## Aim
Copy out all of the material, matching it word for word.

## Collected data
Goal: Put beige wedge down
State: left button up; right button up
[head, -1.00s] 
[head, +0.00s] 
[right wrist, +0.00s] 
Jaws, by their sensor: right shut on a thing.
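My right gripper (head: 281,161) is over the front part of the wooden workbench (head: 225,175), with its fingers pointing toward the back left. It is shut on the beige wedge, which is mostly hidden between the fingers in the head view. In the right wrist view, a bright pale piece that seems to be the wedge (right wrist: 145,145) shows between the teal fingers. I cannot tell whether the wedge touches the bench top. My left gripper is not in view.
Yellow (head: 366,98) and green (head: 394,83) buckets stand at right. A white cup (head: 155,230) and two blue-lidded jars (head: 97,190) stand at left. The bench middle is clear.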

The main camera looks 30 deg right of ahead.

## Response
Goal: Put beige wedge down
State: left button up; right button up
[head, -1.00s] 
[head, +0.00s] 
[right wrist, +0.00s] 
Jaws, by their sensor: right shut on a thing.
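My right gripper (head: 281,161) is over the front part of the wooden workbench (head: 225,175), with its fingers pointing toward the back left. It is shut on the beige wedge, which is mostly hidden between the fingers in the head view. In the right wrist view, a bright pale piece that seems to be the wedge (right wrist: 145,145) shows between the teal fingers. I cannot tell whether the wedge touches the bench top. My left gripper is not in view.
Yellow (head: 366,98) and green (head: 394,83) buckets stand at right. A white cup (head: 155,230) and two blue-lidded jars (head: 97,190) stand at left. The bench middle is clear.

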The main camera looks 30 deg right of ahead.

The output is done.